Records contained in a dataset
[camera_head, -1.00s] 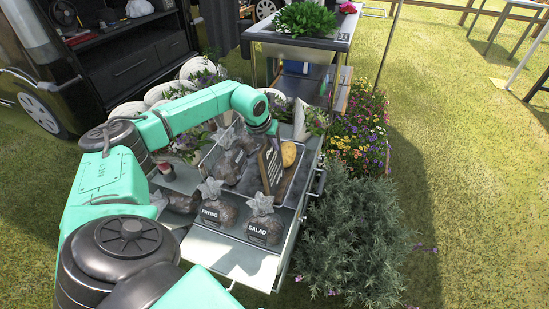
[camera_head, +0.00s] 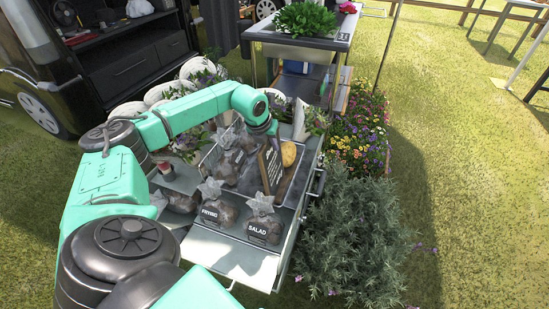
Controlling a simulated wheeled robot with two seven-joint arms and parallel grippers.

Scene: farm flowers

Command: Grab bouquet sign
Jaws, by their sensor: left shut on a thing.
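A small dark sign (camera_head: 269,168) with a light wooden edge stands tilted on the grey metal cart, among the bags and a potato. My left gripper (camera_head: 270,138) reaches down over the cart from the left and is shut on the top of the sign. The lettering on the sign is too small to read. My right gripper is not in view.
Bags labelled FRYING (camera_head: 216,212) and SALAD (camera_head: 262,229) sit at the cart's front, and a yellow potato (camera_head: 289,154) lies just right of the sign. A grey-green bush (camera_head: 352,240) and colourful flowers (camera_head: 362,133) stand right of the cart. Open grass (camera_head: 470,200) lies further right.

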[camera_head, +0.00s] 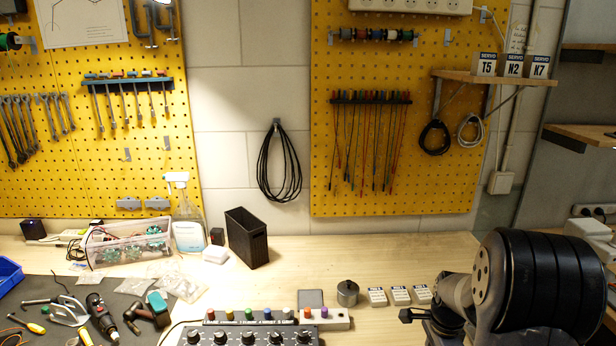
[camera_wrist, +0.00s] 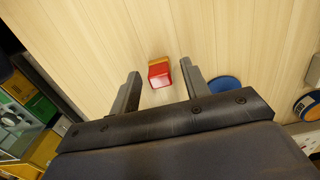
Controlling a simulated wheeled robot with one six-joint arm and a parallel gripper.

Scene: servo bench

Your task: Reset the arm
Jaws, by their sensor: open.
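My arm (camera_head: 540,285) is at the lower right of the head view, its thick black links over the bench's right end. My gripper (camera_wrist: 159,68) shows in the wrist view with its two dark fingers spread apart. It is open, and nothing touches the fingers that I can see. A small red and yellow block (camera_wrist: 159,74) shows in the gap between the fingertips, against a pale wooden surface; how far beyond the fingers it is, I cannot tell. In the head view I cannot clearly make out the fingers.
A control box with coloured knobs (camera_head: 250,338), a metal cylinder (camera_head: 347,292) and small white boxes (camera_head: 400,295) lie left of my arm. A black bin (camera_head: 247,238) stands further back. Tools lie on a dark mat (camera_head: 52,290). A blue disc (camera_wrist: 226,88) lies right of the fingers.

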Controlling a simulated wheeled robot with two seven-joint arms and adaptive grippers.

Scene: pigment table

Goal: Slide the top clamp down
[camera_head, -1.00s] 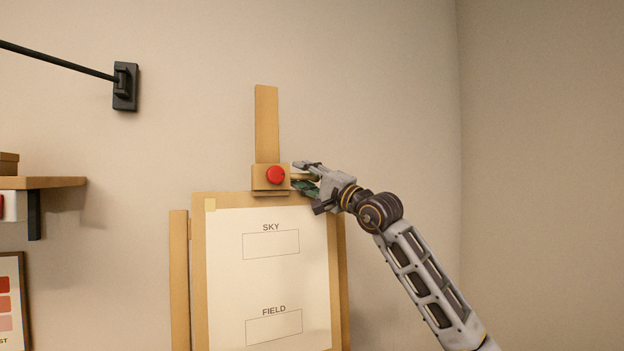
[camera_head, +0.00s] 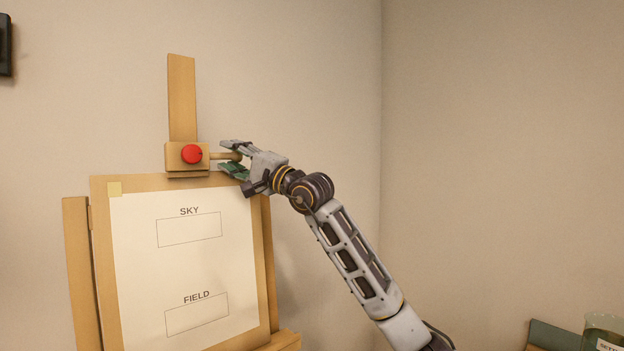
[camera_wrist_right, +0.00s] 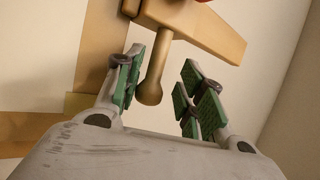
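The top clamp (camera_head: 175,160) is a wooden block with a red knob (camera_head: 192,154) on its front. It sits on the upright wooden mast (camera_head: 182,100) at the top edge of the drawing board (camera_head: 100,250). A round-ended wooden peg (camera_head: 222,156) sticks out from its right side. My right gripper (camera_head: 234,158) is open around the peg's end, one finger above and one below. In the right wrist view the peg (camera_wrist_right: 153,75) lies between the green-padded fingers (camera_wrist_right: 160,88), with a gap visible on each side, nearer the left finger. My left gripper is not in view.
A white sheet (camera_head: 185,275) marked SKY and FIELD is on the board. A jar (camera_head: 604,330) stands at the lower right corner. The wall (camera_head: 300,80) to the right of the mast is bare.

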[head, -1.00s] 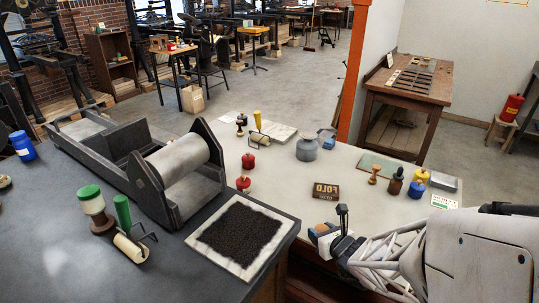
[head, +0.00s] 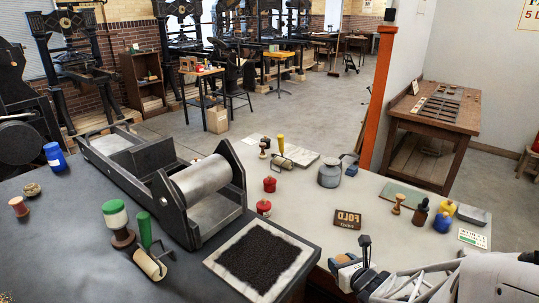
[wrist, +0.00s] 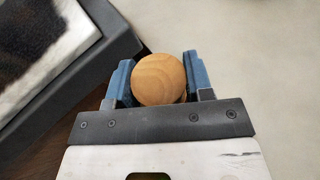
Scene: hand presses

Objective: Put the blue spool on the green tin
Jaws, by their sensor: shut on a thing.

#### SET EXERCISE
Generate a word-for-word copy of the preceding records, excluding all pictures.

#### RESPONSE FOR THIS EXERCISE
[camera_head, -1.00s] 
[camera_head, +0.00s] 
Controlling a simulated wheeled robot with two seven-joint arms and parallel grippers.

Scene: farm flowers

Command: Grab bouquet sign
Jaws, by their sensor: left shut on a thing.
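A small dark sign (camera_head: 269,168) with a light wooden edge stands tilted on the grey metal cart, among the bags and a potato. My left gripper (camera_head: 270,138) reaches down over the cart from the left and is shut on the top of the sign. The lettering on the sign is too small to read. My right gripper is not in view.
Bags labelled FRYING (camera_head: 216,212) and SALAD (camera_head: 262,229) sit at the cart's front, and a yellow potato (camera_head: 289,154) lies just right of the sign. A grey-green bush (camera_head: 352,240) and colourful flowers (camera_head: 362,133) stand right of the cart. Open grass (camera_head: 470,200) lies further right.

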[camera_head, +0.00s] 
[camera_wrist, +0.00s] 
Controlling a simulated wheeled robot with one six-joint arm and a parallel gripper.

Scene: servo bench

Your task: Reset the arm
Jaws, by their sensor: open.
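My arm (camera_head: 540,285) is at the lower right of the head view, its thick black links over the bench's right end. My gripper (camera_wrist: 159,68) shows in the wrist view with its two dark fingers spread apart. It is open, and nothing touches the fingers that I can see. A small red and yellow block (camera_wrist: 159,74) shows in the gap between the fingertips, against a pale wooden surface; how far beyond the fingers it is, I cannot tell. In the head view I cannot clearly make out the fingers.
A control box with coloured knobs (camera_head: 250,338), a metal cylinder (camera_head: 347,292) and small white boxes (camera_head: 400,295) lie left of my arm. A black bin (camera_head: 247,238) stands further back. Tools lie on a dark mat (camera_head: 52,290). A blue disc (camera_wrist: 226,88) lies right of the fingers.

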Controlling a simulated wheeled robot with two seven-joint arms and adaptive grippers.

Scene: pigment table

Goal: Slide the top clamp down
[camera_head, -1.00s] 
[camera_head, +0.00s] 
[camera_wrist_right, +0.00s] 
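The top clamp (camera_head: 175,160) is a wooden block with a red knob (camera_head: 192,154) on its front. It sits on the upright wooden mast (camera_head: 182,100) at the top edge of the drawing board (camera_head: 100,250). A round-ended wooden peg (camera_head: 222,156) sticks out from its right side. My right gripper (camera_head: 234,158) is open around the peg's end, one finger above and one below. In the right wrist view the peg (camera_wrist_right: 153,75) lies between the green-padded fingers (camera_wrist_right: 160,88), with a gap visible on each side, nearer the left finger. My left gripper is not in view.
A white sheet (camera_head: 185,275) marked SKY and FIELD is on the board. A jar (camera_head: 604,330) stands at the lower right corner. The wall (camera_head: 300,80) to the right of the mast is bare.

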[head, -1.00s] 
[head, +0.00s] 
[wrist, +0.00s] 
Scene: hand presses

Objective: Put the blue spool on the green tin
Jaws, by their sensor: shut on a thing.

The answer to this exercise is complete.